Restringido

Diez mil aforados

Se afirma que en España hay diez mil aforados. Parece que la cifra se menciona con evocación mágica, como cuando se recuerda la hazaña de los diez mil griegos que fueron conducidos por Jenofonte, o de los diez mil filisteos que fueron vencidos por el Rey David, mérito que tanto molestaba a sus envidiosos adversarios.

En España no hay diez mil privilegiados. La mayoría de ellos pueden ser juzgados por el Tribunal ordinario del lugar, salvo exclusivamente en relación con delitos cometidos en el ejercicio de sus funciones. Si un juez prevarica, su enjuiciamiento corresponde al Tribunal Superior de la Comunidad en que ejerce funciones. Si hurta en un supermercado, es juzgado como cualquier otra persona.
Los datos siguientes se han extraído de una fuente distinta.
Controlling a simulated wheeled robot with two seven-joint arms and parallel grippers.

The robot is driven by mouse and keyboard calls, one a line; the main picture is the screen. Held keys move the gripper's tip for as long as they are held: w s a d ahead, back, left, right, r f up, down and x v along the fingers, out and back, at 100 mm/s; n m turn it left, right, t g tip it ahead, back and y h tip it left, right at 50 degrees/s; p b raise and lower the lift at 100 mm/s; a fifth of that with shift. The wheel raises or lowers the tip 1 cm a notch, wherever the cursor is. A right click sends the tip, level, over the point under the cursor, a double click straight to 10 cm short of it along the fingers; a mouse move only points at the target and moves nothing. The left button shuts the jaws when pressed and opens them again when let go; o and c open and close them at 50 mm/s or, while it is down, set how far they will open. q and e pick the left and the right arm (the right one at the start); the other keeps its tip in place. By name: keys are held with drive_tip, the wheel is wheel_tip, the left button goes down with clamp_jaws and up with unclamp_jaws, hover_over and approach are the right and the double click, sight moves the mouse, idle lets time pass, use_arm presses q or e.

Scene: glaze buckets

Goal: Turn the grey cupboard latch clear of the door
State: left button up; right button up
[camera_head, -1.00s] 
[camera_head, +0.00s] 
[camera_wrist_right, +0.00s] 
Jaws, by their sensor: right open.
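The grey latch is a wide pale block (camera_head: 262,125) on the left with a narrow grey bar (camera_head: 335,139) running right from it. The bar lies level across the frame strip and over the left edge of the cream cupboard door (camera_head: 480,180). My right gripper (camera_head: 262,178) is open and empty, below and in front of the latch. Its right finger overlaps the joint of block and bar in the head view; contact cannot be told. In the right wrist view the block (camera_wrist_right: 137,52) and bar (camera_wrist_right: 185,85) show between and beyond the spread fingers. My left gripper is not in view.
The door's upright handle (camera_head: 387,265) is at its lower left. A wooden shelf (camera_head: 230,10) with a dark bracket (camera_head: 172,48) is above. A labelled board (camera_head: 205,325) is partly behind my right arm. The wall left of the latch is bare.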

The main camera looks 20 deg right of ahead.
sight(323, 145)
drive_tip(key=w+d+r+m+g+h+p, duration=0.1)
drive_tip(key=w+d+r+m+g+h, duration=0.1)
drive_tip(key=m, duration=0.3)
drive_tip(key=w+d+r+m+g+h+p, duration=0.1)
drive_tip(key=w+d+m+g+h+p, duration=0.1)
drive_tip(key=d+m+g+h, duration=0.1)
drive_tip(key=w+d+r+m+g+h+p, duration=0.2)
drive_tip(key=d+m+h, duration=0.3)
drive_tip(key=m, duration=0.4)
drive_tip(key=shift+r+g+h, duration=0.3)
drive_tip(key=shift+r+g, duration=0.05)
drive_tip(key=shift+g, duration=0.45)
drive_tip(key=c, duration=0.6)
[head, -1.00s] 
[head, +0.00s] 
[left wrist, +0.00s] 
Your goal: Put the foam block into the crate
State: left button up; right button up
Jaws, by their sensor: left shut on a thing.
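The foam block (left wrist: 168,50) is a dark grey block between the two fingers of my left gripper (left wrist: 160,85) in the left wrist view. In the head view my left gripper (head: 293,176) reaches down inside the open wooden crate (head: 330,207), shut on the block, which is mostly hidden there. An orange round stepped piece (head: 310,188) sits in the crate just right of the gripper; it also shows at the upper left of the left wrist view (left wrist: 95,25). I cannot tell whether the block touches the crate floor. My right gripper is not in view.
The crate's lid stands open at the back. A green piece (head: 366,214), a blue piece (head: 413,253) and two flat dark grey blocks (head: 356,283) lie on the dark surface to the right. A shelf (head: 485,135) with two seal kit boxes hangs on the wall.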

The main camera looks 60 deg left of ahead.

Tener fuero no significa ni inviolabilidad ni impunidad. Un fuero especial significa tan sólo que un determinado Tribunal, dentro de la jurisdicción ordinaria, es el llamado por la ley para enjuiciar a determinadas personas, o generalmente sólo para determinados delitos. Un fuero no representa el deseo de alcanzar la injusta protección de un ciudadano poderoso, sino una opción del legislador por asegurar no sólo la independencia del juez, sino que además dicha condición resulte evidente. No sólo se propugna la independencia, sino obtener la convicción general de que dicha independencia se encuentra asegurada, porque el acusado es incapaz de ejercer ningún ascendiente sobre el Tribunal.

El Tribunal Constitucional ha avalado en varias ocasiones la legitimidad de los fueros especiales. Como sostiene dicho Tribunal de Garantías (STC 22-97), el fuero de las más altas autoridades de España tiene por finalidad proteger la independencia orgánica y el ejercicio de funciones relevantes. La existencia de estos fueros en España es correlativa, asimismo, a la facultad de ejercer la acusación popular, que nuestra Carta Magna reconoce a los ciudadanos con carácter amplísimo, privilegio inédito en otros países, en los cuales por tanto la existencia del fuero tiene menos sentido. Cuando se afirma que en Francia casi no hay aforados, se olvida que en dicho país sólo el fiscal puede querellarse contra alguien, mientras que en España cualquier ciudadano puede ejercer la acción punitiva contra cualquier autoridad pública, por el delito que sea y cuando lo crea oportuno, y ello con fiscal, sin fiscal o contra el Fiscal, aun cuando es una prerrogativa de soberanía el actuar la pretensión punitiva de un Estado. Esta situación da lugar a la perplejidad de ciertos observadores, que no entienden cómo el juez español puede mantener abierto un proceso penal, en contra del criterio del Fiscal.

La ausencia del más ligero tamiz respecto de la posibilidad de ejercicio infundado de la acción penal, ha provocado la adopción de los aforamientos que observamos en España. No es bastante afirmar que el juez que recibe la querella es independiente. El mero ejercicio de la acción penal por cualquier ciudadano, con el derecho al recurso en caso de inadmisión de la querella, genera una zozobra indudable en el querellado, y desencadena un eco mediático que dura hasta que el Tribunal superior confirme el archivo de la querella. Si esta situación es incómoda respecto de cualquier ciudadano, es intolerable si el querellado ejerce una función pública relevante, por el perjuicio que dicha función puede sufrir.

Antes de denostar el sistema español de aforamiento, se debería observar que el mismo ha superado los controles de los organismos internacionales que tienen por misión supervisar el respeto de los derechos fundamentales. Así, el Protocolo VII a la Convención de Salvaguarda de los Derechos del Hombre y de las Libertades Fundamentales considera plenamente conforme con la legalidad internacional que una persona sea juzgada por el Tribunal Supremo de su país, incluso sin recurso alguno contra la sentencia que se dicte, si dicho fuero puede explicarse por razón del rango de la persona juzgada.

Por ello, la medida indicada de aforamiento, al menos respecto de los parlamentarios, miembros del Gobierno y magistrados, resulta apropiada y plenamente conteste con la voluntad manifestada por el Constituyente, que decidió reconocer tal condición a determinadas personas, asumiendo por tanto su legitimidad y adecuación al interés general. La misma Constitución que consagró el ejercicio de la acción popular estableció mecanismos de compensación, respecto de los que no se vislumbra la razón por la que deberían suprimirse. Sospechar que un Tribunal superior es más injusto, más dócil a las influencias políticas o más corporativo, es una afirmación que conspira contra la legitimidad misma del sistema judicial, que se basa en la técnica del recurso a los Tribunales superiores, y que confía en el Tribunal Supremo como máximo orientador de nuestra jurisprudencia, es decir, de nuestra justicia.